**Stated exercise:**
Look below and pull out each line with the word "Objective".
* BEGIN Data in this exercise *
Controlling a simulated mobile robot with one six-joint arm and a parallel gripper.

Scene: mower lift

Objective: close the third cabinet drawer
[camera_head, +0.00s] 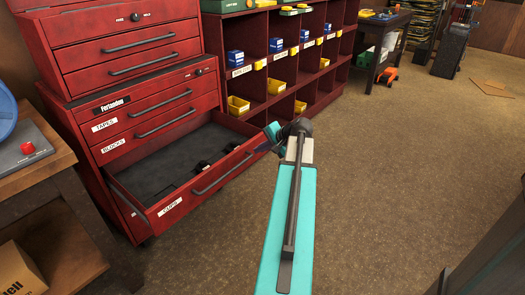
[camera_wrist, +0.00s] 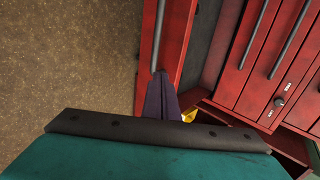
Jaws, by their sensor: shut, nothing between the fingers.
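The red cabinet (camera_head: 120,110) stands at the left. Its third drawer (camera_head: 205,182), below the ones labelled TAPES and BLOCKS, is pulled out, with a dark bar handle and a white label on its front. A few small dark items (camera_head: 203,167) lie on its grey floor. My gripper (camera_head: 264,146) is at the right end of this drawer's front, near its top edge. In the wrist view the dark fingers (camera_wrist: 160,76) are together and empty, lying over the red drawer front (camera_wrist: 162,40). I cannot tell whether they touch it.
A red shelf unit (camera_head: 290,85) with blue boxes and yellow bins stands right of the cabinet. A wooden bench (camera_head: 55,170) with a red-button device is at the left, a cardboard box (camera_head: 18,272) below it.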

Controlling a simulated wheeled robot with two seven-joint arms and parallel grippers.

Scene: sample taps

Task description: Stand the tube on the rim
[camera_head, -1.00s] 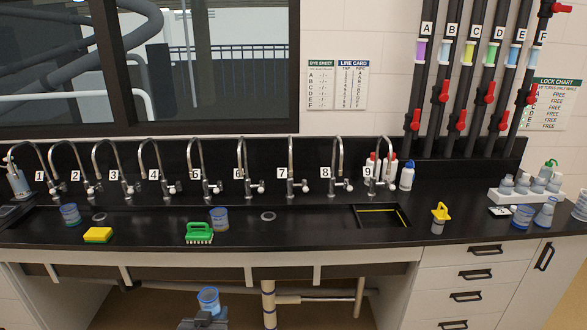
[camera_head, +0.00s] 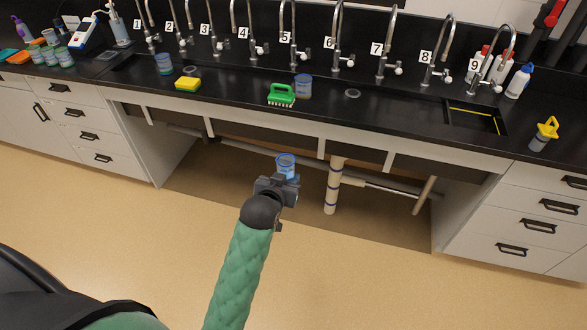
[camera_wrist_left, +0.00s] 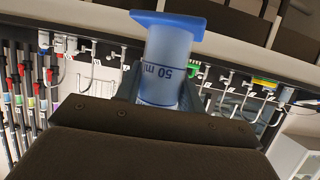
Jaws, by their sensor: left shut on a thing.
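My left gripper (camera_head: 278,184) is shut on a clear tube (camera_head: 285,163) with blue trim. The tube is in front of the bench, level with the open space under it in the head view, apart from the bench. In the left wrist view the tube (camera_wrist_left: 168,65) sits between the fingers, with a wide blue end and an upside-down "50 ml" mark. The fingers hide part of it. The black bench's front rim (camera_head: 215,100) runs above and behind the tube in the head view. My right gripper is not in view.
A yellow sponge (camera_head: 188,84), a green brush (camera_head: 281,95) and blue-marked cups (camera_head: 303,87) (camera_head: 164,64) stand along the bench front. Numbered taps (camera_head: 338,40) line the back. A yellow-topped container (camera_head: 545,133) stands at right. Pipes (camera_head: 335,183) run underneath; the front rim between sponge and brush is clear.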

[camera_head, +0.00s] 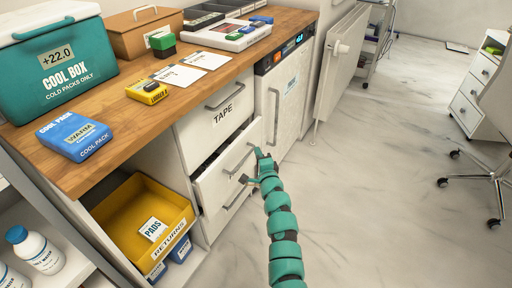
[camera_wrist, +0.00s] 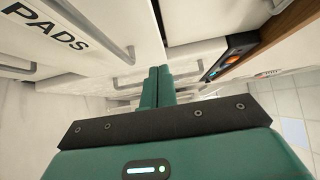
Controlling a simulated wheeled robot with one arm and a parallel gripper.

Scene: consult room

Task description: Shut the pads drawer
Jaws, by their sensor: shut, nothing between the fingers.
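The pads drawer (camera_head: 208,187) is the middle one in the white unit and stands partly pulled out, with a dark gap above its front. Its front, lettered PADS, fills the upper left of the wrist view (camera_wrist: 85,22). My gripper (camera_head: 262,160) is shut and empty, near the right part of the drawer front. In the wrist view its closed fingers (camera_wrist: 160,72) point toward the drawer's right edge. I cannot tell whether they touch it.
The tape drawer (camera_head: 215,123) above is shut. A yellow returns bin (camera_head: 125,212) stands left of the drawers, under the wooden counter (camera_head: 105,163). A white appliance (camera_head: 284,95) and a radiator (camera_head: 341,65) are to the right. The floor (camera_head: 370,190) at right is clear near me.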

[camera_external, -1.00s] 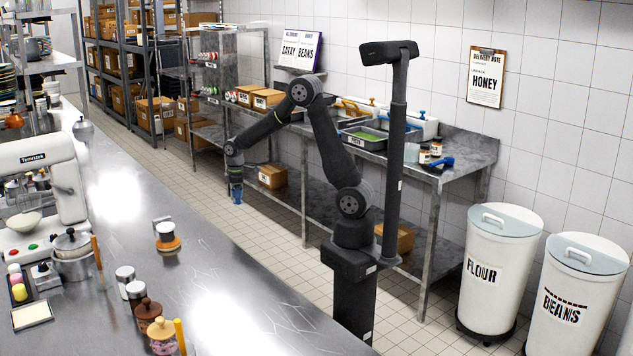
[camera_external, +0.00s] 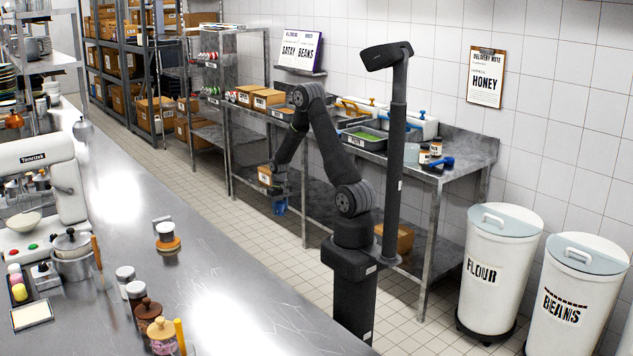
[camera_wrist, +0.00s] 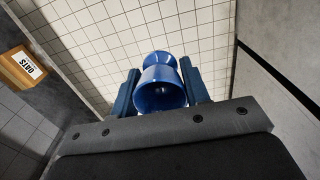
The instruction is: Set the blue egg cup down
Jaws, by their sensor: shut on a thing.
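The blue egg cup (camera_wrist: 160,88) is between the two fingers of my gripper (camera_wrist: 160,92) in the wrist view, with its open bowl facing the camera. My gripper is shut on it. In the external view the blue egg cup (camera_external: 280,206) hangs at the end of my arm, below my gripper (camera_external: 279,194). It is in the air over the tiled floor, between the long steel counter and the wall bench, touching no surface that I can see.
The long steel counter (camera_external: 130,225) holds a mixer (camera_external: 45,175), jars and a pot. The wall bench (camera_external: 465,150) carries trays, boxes and small jars. A carton (camera_wrist: 22,68) shows in the wrist view. Flour (camera_external: 495,262) and beans (camera_external: 570,290) bins stand at right.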

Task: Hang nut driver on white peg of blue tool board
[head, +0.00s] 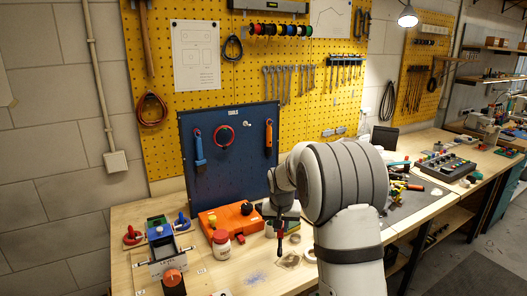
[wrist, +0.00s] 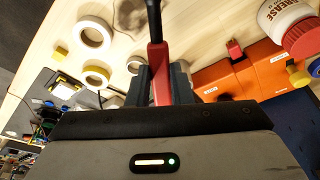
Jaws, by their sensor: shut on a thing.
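My gripper (head: 281,217) is shut on the nut driver (head: 280,240), which hangs roughly upright below it in the head view, over the bench. In the wrist view the nut driver's red part (wrist: 160,72) sits between the fingers of my gripper (wrist: 161,85), and a dark part (wrist: 153,20) extends away from them. The blue tool board (head: 228,177) stands behind, to the left of my gripper. A small white peg (head: 247,123) shows on its upper part, between a red ring (head: 224,135) and an orange-handled tool (head: 268,135). The nut driver is apart from the board.
A blue-handled tool (head: 199,148) hangs at the board's left. An orange case (head: 231,218) and a white jar with red lid (head: 221,244) stand on the bench before the board. Tape rolls (wrist: 92,33) lie on the bench. A bin rack (head: 160,240) is at left.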

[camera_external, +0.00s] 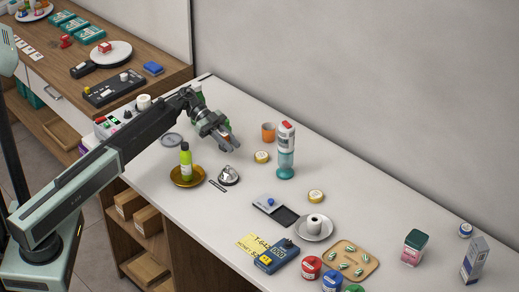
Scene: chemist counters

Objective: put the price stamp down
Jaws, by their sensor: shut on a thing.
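My gripper (233,146) is above the white counter (350,205), near its back left part, with its fingers pointing down to the right. It is shut on a small thing, the price stamp (227,137), of which only an orange-brown bit shows between the fingers. The rest of the stamp is hidden by the gripper, so its shape and tilt are not clear. The stamp appears held above the counter, left of the orange cup (268,132).
A silver bell (229,175) and a green bottle (186,160) on a brown dish (187,183) stand below my gripper in the picture. A teal-based dispenser (286,160) stands to the right. Free counter lies right of the dispenser. A wooden counter (150,62) is behind left.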

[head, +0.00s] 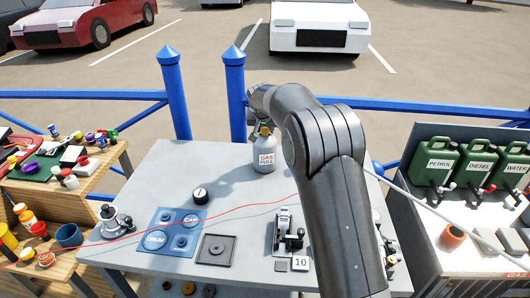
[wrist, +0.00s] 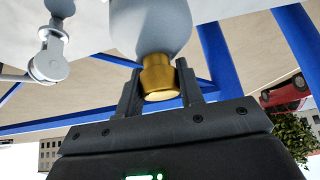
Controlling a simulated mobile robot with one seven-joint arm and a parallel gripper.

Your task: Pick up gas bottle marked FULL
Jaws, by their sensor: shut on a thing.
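The gas bottle (head: 265,158) is pale grey with a white label reading GAS FULL in red. It is upright over the back part of the grey table, and I cannot tell if its base touches the top. My gripper (wrist: 160,88) is shut on the brass valve at the bottle's top, with one finger on each side. In the wrist view the bottle's grey body (wrist: 152,25) hangs down from the top edge. In the head view my arm comes in from the lower right and the fingers are mostly hidden.
The grey table (head: 150,185) also holds a black knob (head: 200,196), blue pads (head: 172,231), a dark square tray (head: 216,249) and a metal clamp device (head: 287,232). A thin red line crosses it. Blue railing posts (head: 235,95) stand behind. Green jerrycans (head: 438,160) stand right.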

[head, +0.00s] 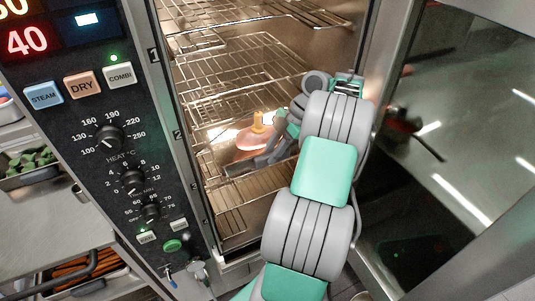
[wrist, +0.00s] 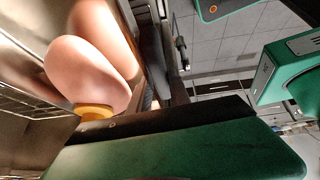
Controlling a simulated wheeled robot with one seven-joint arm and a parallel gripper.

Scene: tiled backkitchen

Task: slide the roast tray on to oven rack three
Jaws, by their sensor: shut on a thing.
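The roast tray (head: 240,168) is inside the open oven, dark and largely hidden under the roast and my arm. A pink roast (head: 258,138) with a yellow end lies on it; the roast fills the upper left of the wrist view (wrist: 88,75). My gripper (head: 279,140) is inside the oven at the tray's right side, shut on the tray; its tips are partly hidden in the head view. The lower wire rack (head: 232,215), near the bottom of the oven, shows below the tray. I cannot tell whether the tray touches it.
Upper wire racks (head: 225,88) span the oven above the tray. The control panel (head: 105,140) borders the opening at left. The open glass door (head: 455,130) stands at right, close to my arm. A steel counter with a pan of greens (head: 28,163) is at far left.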

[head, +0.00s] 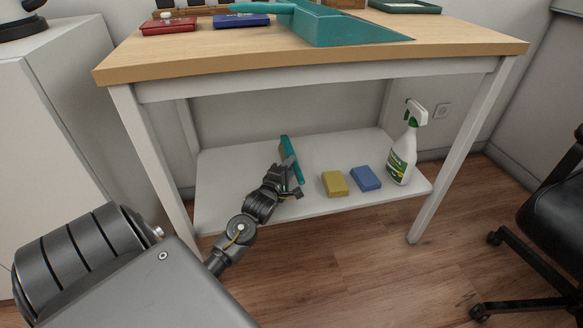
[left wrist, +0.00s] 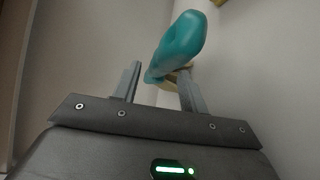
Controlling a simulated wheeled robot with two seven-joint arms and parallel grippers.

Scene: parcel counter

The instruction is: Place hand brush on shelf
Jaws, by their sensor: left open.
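The teal hand brush (head: 287,149) is at the lower shelf (head: 235,165) under the table, left of the sponges. It appears to rest on the shelf, though my gripper hides part of its lower side. My left gripper (head: 290,182) is right at the near end of the brush. In the left wrist view the jaws (left wrist: 159,72) are open, and the rounded teal brush handle (left wrist: 181,45) shows between and beyond the fingertips. I cannot tell whether a finger touches it. My right gripper is not in view.
A yellow sponge (head: 334,184), a blue sponge (head: 366,178) and a spray bottle (head: 402,150) stand on the shelf's right side. A teal dustpan (head: 338,27) lies on the tabletop (head: 190,50). The table leg (head: 150,165) is left of my arm. A black chair (head: 555,225) is at right.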

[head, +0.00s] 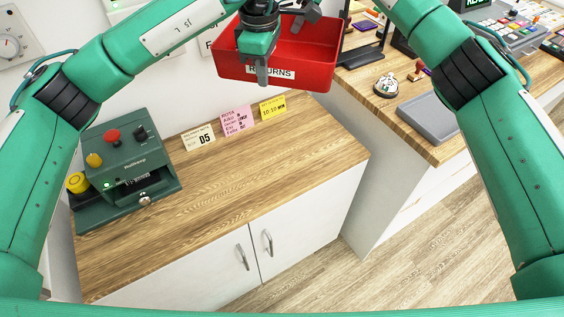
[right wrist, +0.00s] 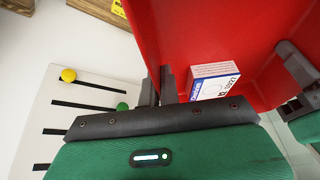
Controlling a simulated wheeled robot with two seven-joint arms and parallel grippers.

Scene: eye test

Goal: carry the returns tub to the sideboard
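The returns tub (head: 318,75) is an open red box with a RETURNS label on its near wall. It is in the air at the top of the head view. A small card box (right wrist: 214,80) lies inside it. My left gripper (head: 262,72) is shut on the near wall, one finger outside beside the label. My right gripper (head: 303,14) is at the far side; in the right wrist view its fingers (right wrist: 158,84) straddle the tub's wall. The wood-topped cabinet (head: 235,180), apparently the sideboard, stands below and in front of the tub.
A green machine (head: 125,160) stands at the sideboard's left end. Several small note cards (head: 237,120) stand along its back edge. Its front right top is bare. A desk to the right holds a bell (head: 387,86) and a grey tray (head: 428,118).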

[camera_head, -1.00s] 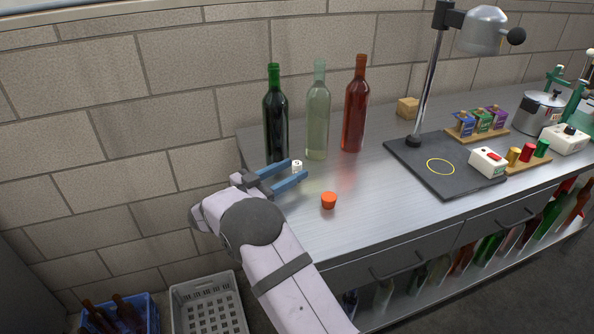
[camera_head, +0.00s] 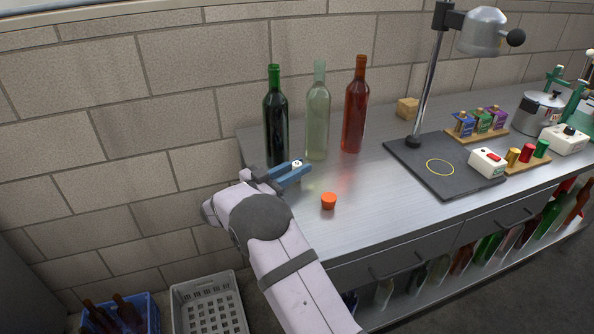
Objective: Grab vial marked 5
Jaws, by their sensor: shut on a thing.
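A small white vial (camera_head: 297,163) stands on the steel worktop in front of the dark green and the pale clear bottles. Its top shows a dark mark, too small to read for certain. My gripper (camera_head: 296,172) is shut on the vial, with its blue fingers on both sides of it. The fingers hide the lower part of the vial, and I cannot tell whether it is off the worktop.
A green bottle (camera_head: 276,120), a clear bottle (camera_head: 317,115) and a red bottle (camera_head: 354,108) stand close behind my gripper. An orange cap-like piece (camera_head: 329,201) lies in front. A black board (camera_head: 432,180) with a lamp stand is to the right.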

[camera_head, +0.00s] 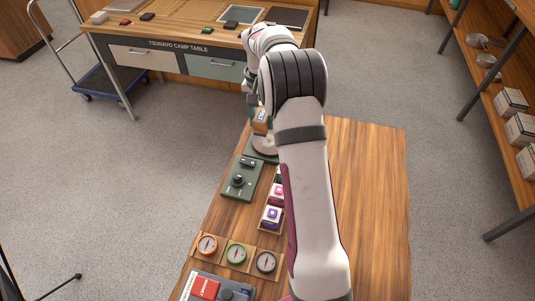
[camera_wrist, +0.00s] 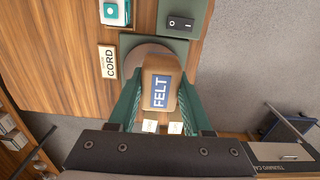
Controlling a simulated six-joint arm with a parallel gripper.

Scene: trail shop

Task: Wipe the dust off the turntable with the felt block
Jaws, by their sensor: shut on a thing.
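The felt block (camera_wrist: 160,92), tan with a blue FELT label, sits between the two green fingers of my gripper (camera_wrist: 161,84), which is shut on it. In the head view the felt block (camera_head: 261,121) shows beside my arm, which hides most of the gripper. The turntable (camera_wrist: 146,52) is a round grey disc behind the block in the wrist view, partly covered by it. In the head view part of the turntable (camera_head: 263,146) shows below the block. I cannot tell whether the block touches the disc, and no dust can be made out.
A green control box (camera_head: 240,181) with a knob and switch stands left of my arm. Small boxes (camera_head: 271,217) and several round dials (camera_head: 236,253) lie nearer. A CORD label (camera_wrist: 108,62) lies beside the disc. The wooden table (camera_head: 375,190) is clear on the right.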

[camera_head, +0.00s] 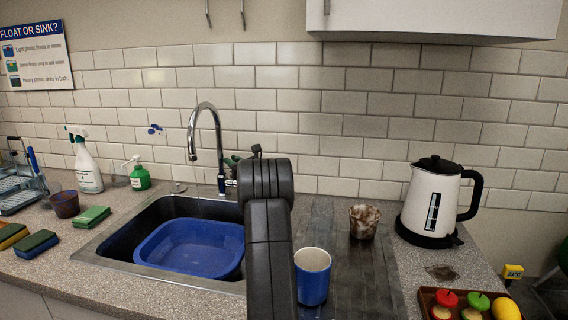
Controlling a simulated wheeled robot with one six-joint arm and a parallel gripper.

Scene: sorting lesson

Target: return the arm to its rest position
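My dark grey arm (268,230) rises from the bottom edge in the middle of the head view. It stands in front of the right end of the sink and the left part of the dark drainboard. My gripper cannot be made out; the thick arm links hide what lies behind them. A small dark part (256,150) shows above the top link, and I cannot tell what it is. Whether anything is held is not visible.
A sink holds a blue basin (190,247) beneath a tall tap (207,125). A blue cup (312,281) stands close right of my arm, a brown mottled cup (364,222) behind it. A kettle (425,205) and fruit tray (428,298) are right. A cabinet (440,18) overhangs.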

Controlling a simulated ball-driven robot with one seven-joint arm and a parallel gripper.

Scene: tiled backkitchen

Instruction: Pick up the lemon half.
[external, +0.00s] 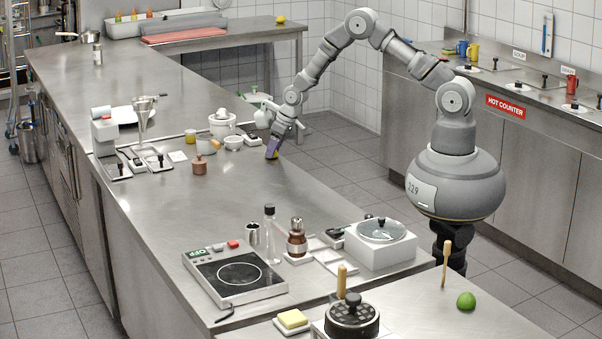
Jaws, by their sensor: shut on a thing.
* END Data in this exercise *
**Response to the task:**
Objective: close the third cabinet drawer
Objective: put the price stamp down
Objective: Grab vial marked 5

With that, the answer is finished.